Pakistan Can be Proton’s Gateway to Enter Other Markets

The ground breaking ceremony of Proton’s assembly plant in Pakistan took place on the 22nd of March, in presence of the founding father of Proton & the Malaysian Prime Minister Dr Mahatir Mohammad and his Pakistani counterpart Imran Khan.

Related: Mahathir Mohammad Gifts Proton X70 SUV to Imran Khan

The event holds a significant importance since it isn’t just a beginning of a new automobile assembly plant, but brings the two nations closer in terms of trade and bilateral relations. During the three-day visit by Malaysian Prime Minister, Pakistani and Malaysian firms signed 6 Memorandums of Understanding (MoUs) for joint venture in IT, Telecommunication and off course, vehicle manufacturing.

Another noteworthy aspect is the fact that Pakistan will be the location of the first-ever overseas CKD plant for Proton vehicles, and will reportedly become Proton’s gateway to penetrate other countries.

Related: Mahatir Confident Proton will be Successful in Pakistan

Proton Chairman Syed Faisal Albar said the company’s export strategy was to look at countries that had multi-trade agreements with other nearby countries. Syed Faisal Albar while speaking to Malaysian media said:

 “Hopefully, they (Pakistan) can become gateways for us. Therefore, we don’t need to go everywhere. We just focus on key markets that have trade agreements with surrounding countries. That will become our door (for new markets).”

The Proton assembly plant in Karachi, will be operated by its Pakistani partner Al-Haj Automotive who will make an initial investment of US$30 million to build the plant on a Greenfield site near Karachi.

According to Proton Chairman Syed Faisal Albar, Karachi had been chosen as the site of the plant because it was the center of the automotive industry in Pakistan and Proton’s partner Al-Haj was based there. Syed Faisal said Proton had actually repositioned its export strategy, where it would like to go into a market which was meaningful and be there for the long term. He said:

 “Rather than just sending cars CBU (completely built-up cars) to the dealers to sell, the new strategy includes assembling cars in that local market. With that you assure the local government or you get it to be more motivated to be with you in the longer term because we create jobs.


This is like the partnership (in Pakistan), where within three years we will be creating 2,000 direct jobs. We estimate to the downstream level, which is the whole entire ecosystem of the automotive sector that we want to create, we will be creating another 20,000 ancillary jobs.”

Syed Faisal said Proton chose Pakistan to establish its first overseas assembly plant because of the high market potential.

 “There are 17 cars for every 1,000 people – that’s quite low. We want to go to the market for the longer term. Besides that, there’re not many foreign brands that exist in Pakistan currently. Therefore, we believe there’s a first mover advantage if we go in early enough before everybody crowds in. Then we can gain long-term benefits.”

Syed Faisal said currently Proton was targeting a production capacity of 25,000 units a year starting June 2020 from the new plant, with 1.3 liter Saga sedan as the first production model.

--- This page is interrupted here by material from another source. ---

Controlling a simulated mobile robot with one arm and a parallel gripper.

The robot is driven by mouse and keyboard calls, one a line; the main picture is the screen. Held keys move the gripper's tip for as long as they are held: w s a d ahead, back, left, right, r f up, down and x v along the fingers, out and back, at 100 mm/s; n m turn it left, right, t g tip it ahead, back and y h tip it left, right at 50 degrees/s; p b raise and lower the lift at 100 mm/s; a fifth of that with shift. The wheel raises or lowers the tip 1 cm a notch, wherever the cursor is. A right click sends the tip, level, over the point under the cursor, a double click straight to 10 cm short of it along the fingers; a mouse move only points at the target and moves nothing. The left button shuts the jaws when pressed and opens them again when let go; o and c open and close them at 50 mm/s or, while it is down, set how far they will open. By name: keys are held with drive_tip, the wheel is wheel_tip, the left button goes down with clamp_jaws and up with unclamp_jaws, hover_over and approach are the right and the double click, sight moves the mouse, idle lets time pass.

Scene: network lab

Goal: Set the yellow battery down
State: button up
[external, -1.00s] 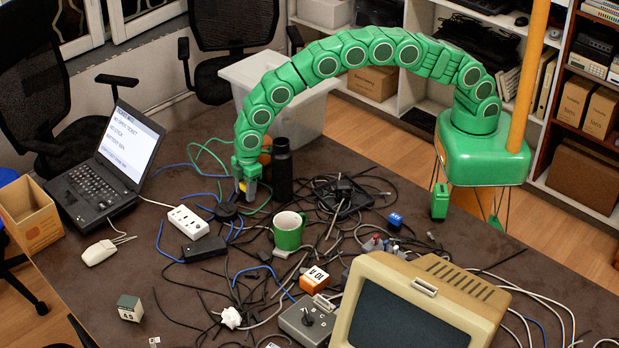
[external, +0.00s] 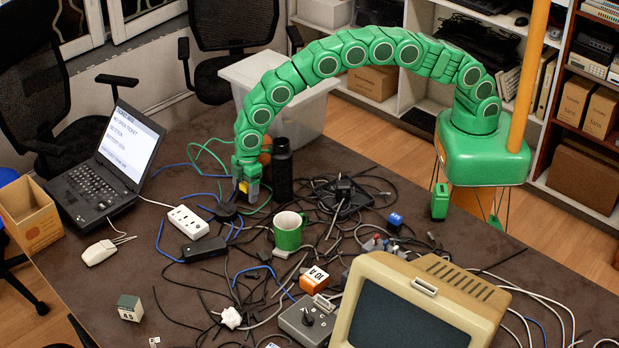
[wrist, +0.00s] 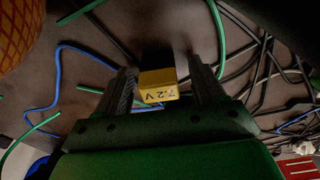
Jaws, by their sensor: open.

He explained:

“We need to position according to the tax structure incentives in each country. We are now focusing on Saga simply because Saga is below 1500cc, while the tax structure of 1600cc and above is different. We are studying (to introduce) other models also. We are also studying the consumer behavior in Pakistan. Some products may work in Malaysia and other countries but don’t work in this country.”